■ **What to work on**
State the count of lines below in which the word "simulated" appears, and add nothing.

* Start Data supplied *

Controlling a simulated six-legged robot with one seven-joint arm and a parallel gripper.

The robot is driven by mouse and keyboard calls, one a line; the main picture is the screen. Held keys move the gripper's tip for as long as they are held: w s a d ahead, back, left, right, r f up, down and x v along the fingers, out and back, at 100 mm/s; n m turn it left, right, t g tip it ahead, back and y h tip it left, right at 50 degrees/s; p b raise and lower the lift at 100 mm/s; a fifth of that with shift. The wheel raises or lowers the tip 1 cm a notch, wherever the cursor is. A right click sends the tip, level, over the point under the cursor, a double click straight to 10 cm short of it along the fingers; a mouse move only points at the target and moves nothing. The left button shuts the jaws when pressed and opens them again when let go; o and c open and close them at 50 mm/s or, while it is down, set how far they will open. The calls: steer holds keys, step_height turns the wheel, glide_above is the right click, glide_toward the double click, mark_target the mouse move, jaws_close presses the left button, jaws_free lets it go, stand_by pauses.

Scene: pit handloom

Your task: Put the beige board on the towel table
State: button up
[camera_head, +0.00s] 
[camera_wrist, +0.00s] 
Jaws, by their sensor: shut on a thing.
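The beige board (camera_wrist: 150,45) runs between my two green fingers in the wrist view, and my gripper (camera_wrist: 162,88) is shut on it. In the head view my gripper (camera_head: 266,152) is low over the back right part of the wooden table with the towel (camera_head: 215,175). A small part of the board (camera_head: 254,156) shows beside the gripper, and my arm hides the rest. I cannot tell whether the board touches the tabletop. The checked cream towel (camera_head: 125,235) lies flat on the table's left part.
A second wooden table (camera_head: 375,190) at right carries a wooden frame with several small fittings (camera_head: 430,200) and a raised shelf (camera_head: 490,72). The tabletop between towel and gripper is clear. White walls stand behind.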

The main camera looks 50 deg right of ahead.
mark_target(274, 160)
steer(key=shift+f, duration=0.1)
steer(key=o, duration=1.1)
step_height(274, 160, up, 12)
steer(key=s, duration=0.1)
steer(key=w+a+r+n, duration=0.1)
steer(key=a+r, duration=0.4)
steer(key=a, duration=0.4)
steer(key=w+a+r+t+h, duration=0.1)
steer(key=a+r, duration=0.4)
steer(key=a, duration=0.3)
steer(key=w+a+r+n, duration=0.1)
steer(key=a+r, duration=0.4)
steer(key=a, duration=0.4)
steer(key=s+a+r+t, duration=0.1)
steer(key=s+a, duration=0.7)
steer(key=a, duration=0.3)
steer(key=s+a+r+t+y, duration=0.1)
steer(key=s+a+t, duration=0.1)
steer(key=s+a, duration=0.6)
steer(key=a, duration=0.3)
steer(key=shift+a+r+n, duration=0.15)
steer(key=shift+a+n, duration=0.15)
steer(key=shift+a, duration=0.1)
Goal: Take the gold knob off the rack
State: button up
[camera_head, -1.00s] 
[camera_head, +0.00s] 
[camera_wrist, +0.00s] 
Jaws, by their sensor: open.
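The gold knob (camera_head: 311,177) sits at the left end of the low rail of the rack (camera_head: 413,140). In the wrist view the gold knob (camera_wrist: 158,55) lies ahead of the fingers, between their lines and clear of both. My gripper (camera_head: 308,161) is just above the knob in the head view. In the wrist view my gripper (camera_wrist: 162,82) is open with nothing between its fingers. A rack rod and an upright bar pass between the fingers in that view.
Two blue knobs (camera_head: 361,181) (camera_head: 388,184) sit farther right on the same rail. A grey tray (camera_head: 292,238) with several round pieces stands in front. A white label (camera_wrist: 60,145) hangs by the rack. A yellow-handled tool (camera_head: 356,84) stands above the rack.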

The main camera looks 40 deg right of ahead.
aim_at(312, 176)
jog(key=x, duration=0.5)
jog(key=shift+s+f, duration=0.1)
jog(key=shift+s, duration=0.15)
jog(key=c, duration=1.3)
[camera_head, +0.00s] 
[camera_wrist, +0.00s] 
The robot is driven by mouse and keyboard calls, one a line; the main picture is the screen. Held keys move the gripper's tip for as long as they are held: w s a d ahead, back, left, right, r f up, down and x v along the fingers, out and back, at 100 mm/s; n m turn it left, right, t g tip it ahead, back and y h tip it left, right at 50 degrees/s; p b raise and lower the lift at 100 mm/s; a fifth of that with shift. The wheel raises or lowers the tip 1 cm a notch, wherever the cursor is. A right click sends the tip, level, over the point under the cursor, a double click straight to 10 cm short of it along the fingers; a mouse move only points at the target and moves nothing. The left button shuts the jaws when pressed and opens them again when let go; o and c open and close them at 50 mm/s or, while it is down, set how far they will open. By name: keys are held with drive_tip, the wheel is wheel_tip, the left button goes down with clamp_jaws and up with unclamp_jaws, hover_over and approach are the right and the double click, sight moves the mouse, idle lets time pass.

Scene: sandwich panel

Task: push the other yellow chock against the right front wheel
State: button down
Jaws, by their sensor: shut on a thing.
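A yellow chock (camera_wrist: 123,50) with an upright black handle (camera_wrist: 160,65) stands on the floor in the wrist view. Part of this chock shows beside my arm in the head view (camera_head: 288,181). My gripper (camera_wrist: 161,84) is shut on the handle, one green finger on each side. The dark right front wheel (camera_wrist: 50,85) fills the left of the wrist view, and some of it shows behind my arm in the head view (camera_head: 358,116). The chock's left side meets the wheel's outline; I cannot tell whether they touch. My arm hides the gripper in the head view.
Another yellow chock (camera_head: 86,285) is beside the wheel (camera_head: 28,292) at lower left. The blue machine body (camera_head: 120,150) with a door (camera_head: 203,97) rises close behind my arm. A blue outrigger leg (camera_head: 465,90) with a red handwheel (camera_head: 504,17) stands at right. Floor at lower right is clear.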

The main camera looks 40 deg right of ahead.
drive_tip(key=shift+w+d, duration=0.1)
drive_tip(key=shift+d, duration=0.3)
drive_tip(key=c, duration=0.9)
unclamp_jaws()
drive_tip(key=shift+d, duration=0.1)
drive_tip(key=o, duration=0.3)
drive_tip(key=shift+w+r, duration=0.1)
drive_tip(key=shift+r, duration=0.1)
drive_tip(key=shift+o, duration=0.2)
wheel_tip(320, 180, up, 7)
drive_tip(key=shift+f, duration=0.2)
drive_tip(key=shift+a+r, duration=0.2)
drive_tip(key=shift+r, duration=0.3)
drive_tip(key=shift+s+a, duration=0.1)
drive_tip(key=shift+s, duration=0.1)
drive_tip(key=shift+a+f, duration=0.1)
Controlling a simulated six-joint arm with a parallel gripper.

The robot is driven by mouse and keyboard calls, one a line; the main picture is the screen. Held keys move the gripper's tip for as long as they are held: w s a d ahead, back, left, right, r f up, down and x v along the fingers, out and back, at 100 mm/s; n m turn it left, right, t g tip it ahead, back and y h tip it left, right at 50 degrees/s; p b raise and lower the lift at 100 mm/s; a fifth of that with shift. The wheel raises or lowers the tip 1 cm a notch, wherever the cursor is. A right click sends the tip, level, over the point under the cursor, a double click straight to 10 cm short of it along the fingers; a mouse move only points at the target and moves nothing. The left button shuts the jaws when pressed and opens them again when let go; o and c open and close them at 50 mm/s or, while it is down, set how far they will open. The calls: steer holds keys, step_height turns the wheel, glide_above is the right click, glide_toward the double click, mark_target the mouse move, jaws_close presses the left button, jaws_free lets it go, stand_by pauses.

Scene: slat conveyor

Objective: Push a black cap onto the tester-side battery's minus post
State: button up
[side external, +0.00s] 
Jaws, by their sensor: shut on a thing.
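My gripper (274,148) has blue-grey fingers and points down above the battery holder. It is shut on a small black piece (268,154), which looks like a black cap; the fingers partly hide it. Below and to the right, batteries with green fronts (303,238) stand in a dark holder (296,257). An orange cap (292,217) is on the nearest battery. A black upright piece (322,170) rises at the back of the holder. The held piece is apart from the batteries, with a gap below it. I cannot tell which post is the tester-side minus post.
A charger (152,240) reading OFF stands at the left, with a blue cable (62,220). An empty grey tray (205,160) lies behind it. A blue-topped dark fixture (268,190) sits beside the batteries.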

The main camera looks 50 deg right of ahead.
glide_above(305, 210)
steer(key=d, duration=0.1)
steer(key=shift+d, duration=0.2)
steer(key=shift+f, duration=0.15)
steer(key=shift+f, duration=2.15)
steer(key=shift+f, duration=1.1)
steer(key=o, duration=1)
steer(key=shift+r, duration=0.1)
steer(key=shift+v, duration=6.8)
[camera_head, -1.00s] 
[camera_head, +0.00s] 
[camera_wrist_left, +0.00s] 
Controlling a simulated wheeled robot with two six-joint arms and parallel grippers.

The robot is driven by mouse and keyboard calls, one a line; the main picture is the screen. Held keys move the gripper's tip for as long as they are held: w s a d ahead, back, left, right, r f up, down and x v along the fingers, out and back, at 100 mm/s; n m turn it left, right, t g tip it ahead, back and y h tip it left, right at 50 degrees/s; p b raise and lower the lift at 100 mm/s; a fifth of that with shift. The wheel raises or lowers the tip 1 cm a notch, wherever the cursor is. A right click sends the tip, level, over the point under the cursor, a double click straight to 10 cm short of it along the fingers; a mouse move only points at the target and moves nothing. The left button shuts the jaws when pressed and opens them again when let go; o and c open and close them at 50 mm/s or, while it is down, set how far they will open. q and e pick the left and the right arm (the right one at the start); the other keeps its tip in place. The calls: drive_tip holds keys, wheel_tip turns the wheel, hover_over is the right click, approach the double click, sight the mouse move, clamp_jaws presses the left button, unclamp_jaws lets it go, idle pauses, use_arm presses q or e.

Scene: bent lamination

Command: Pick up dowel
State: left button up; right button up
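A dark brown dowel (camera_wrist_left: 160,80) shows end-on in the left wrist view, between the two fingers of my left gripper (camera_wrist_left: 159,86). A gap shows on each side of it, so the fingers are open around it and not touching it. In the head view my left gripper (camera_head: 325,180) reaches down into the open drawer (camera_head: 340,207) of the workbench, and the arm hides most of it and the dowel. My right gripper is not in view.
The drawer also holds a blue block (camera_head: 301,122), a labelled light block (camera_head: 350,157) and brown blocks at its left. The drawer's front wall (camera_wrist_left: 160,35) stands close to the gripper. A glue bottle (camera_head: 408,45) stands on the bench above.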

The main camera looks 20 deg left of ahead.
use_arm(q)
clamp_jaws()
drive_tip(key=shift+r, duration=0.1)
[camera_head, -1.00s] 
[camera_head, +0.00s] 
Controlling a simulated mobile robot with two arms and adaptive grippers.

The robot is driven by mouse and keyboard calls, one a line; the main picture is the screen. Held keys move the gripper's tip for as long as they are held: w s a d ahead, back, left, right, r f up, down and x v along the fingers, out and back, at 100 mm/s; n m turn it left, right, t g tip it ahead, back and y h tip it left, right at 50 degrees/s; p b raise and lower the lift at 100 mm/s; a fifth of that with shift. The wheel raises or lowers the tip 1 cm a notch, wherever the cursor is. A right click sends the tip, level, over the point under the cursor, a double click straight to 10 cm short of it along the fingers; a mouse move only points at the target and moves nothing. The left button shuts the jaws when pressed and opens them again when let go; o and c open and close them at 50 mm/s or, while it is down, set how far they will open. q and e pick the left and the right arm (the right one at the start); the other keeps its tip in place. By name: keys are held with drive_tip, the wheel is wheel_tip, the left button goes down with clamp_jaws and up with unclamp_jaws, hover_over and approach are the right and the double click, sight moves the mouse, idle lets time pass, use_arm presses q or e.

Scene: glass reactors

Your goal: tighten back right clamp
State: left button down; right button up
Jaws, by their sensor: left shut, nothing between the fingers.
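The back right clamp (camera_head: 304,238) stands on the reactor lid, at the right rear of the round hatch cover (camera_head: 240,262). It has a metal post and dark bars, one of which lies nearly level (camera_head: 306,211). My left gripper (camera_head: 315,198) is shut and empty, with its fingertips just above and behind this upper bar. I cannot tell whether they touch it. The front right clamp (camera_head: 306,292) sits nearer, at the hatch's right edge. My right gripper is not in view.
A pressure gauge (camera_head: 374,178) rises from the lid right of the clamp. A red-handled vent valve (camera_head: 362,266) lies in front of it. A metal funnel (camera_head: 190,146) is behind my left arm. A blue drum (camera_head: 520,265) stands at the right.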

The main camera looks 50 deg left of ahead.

* End Data supplied *

■ **Exercise response**
4